Erin holds a joint degree in law and public policy (JD/MPP) from the University of Michigan, where she was co-editor of Michigan Journal of Gender & Law. She received her undergraduate degree from University of California, Los Angeles, where she majored in English and Anthropology. She is a member of the California Bar and proficient in Spanish.

Veronica Garcia

Veronica joined the ILRC in December 2017 as a San Joaquin Valley Law Fellow.  Prior to joining ILRC, Veronica completed an Equal Justice Works Fellowship at Centro Legal de La Raza as an DACA/DAPA Emerson Fellow.  Veronica is a graduate of Howard University School of Law.  During Law school, Veronica interned at various immigrant right organizations, including Kids in Need of Defense and New York Legal Aid. Additionally, Veronica was recognized by the Hispanic Bar Association of Washington D.C. (HBA-DC) for her commitment to the advancement of the Hispanic community by being awarded the inaugural HBA-DC Foundation Scholarship.

As an immigrant who grew up in Oakland California, Veronica strives to use her legal education and experience working directly with immigrant communities. 

Sarah Lakhani

Sarah is a Skadden Fellow at the Immigrant Legal Resource Center (ILRC) in San Francisco. She focuses on the intersection of immigration status and public benefits, family-based immigration, and relief options for immigrant survivors of domestic violence, human trafficking, and other crimes. This includes writing and updating practice advisories, manuals, and other resources for immigrant community members, legal practitioners, and other advocates and services providers. Sarah also conducts in-person and webinar trainings and contributes to the ILRC’s Attorney of the Day legal technical assistance program.

Prior to the ILRC, Sarah completed a Ph.D. and M.A. in Sociology with an emphasis on immigration and the sociology of law. She was a Law and Social Science Doctoral Fellow at the American Bar Foundation in Chicago, Illinois and a Visiting Scholar at the Center for the Study of Law & Society at Berkeley Law, where she engaged in academic work on the U.S. legalization process, immigration lawyering, and immigrants’ access to education, employment, and public benefits.

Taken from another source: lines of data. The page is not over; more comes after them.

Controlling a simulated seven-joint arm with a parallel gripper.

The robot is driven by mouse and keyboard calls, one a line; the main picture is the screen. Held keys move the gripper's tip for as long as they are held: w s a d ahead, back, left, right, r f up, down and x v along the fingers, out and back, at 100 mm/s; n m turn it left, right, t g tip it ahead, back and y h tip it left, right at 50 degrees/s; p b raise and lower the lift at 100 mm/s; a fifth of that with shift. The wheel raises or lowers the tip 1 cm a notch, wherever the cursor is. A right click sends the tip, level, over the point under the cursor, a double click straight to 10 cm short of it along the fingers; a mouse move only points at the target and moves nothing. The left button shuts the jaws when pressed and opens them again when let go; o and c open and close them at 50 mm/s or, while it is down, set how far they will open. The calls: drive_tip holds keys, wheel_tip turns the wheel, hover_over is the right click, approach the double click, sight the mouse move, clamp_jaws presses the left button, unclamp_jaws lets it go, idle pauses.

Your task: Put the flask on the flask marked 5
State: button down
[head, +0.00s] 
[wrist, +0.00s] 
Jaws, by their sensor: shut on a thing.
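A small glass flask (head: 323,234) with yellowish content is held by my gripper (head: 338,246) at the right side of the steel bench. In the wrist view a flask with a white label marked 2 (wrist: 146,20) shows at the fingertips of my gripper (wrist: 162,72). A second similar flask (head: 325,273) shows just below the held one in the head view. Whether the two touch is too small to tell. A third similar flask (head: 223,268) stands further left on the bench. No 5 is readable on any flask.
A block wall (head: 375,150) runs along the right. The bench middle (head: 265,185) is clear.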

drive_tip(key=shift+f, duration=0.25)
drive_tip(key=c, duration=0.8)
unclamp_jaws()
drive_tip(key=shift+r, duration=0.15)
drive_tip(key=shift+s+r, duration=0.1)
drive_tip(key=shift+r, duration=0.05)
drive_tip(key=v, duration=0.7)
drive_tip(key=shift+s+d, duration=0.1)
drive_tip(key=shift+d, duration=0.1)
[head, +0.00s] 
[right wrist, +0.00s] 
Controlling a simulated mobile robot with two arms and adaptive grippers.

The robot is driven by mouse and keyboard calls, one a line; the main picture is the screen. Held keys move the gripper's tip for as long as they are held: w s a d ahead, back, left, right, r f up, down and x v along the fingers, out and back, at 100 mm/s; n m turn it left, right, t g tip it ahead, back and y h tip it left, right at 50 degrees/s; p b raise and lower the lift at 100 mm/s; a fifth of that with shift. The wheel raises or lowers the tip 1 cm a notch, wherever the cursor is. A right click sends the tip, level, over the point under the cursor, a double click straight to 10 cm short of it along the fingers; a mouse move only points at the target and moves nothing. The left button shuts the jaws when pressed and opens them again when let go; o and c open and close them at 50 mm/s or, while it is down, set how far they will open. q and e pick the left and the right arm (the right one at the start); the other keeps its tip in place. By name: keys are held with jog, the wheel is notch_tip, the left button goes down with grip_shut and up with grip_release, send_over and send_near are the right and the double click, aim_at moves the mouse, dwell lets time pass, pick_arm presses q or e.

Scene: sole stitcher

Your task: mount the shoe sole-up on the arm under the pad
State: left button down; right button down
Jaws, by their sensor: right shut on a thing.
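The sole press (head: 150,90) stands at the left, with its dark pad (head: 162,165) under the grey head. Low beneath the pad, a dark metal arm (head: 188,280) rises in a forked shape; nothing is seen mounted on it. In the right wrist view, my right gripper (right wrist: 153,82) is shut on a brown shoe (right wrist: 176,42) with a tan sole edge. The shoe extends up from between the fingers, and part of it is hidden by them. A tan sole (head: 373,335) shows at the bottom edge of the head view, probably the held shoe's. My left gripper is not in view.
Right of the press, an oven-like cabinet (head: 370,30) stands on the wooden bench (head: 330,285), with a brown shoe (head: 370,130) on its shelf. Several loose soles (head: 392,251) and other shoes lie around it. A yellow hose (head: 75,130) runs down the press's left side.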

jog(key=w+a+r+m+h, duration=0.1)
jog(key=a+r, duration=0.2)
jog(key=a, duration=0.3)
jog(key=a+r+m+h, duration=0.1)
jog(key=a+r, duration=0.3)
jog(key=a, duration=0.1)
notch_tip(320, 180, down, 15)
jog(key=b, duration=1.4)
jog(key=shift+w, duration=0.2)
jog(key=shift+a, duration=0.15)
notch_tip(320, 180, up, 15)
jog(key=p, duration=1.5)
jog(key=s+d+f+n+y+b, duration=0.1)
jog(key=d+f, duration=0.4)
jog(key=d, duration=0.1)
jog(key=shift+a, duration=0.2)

As a law student, Sarah worked at the ACLU Immigrants’ Rights Project, the East Bay Community Law Center, the East Bay Sanctuary Covenant, the ILRC, and the Lawyers’ Committee for Civil Rights of the San Francisco Bay Area. She also externed at the San Francisco Immigration Court and was a Human Rights Center Fellow and editor of the California Law Review.

Sarah earned her J.D. from Berkeley Law, her Ph.D. and M.A. from the University of California, Los Angeles, and her B.A. in Sociology from the University of California, San Diego. She speaks Spanish and Italian and is a member of the California bar.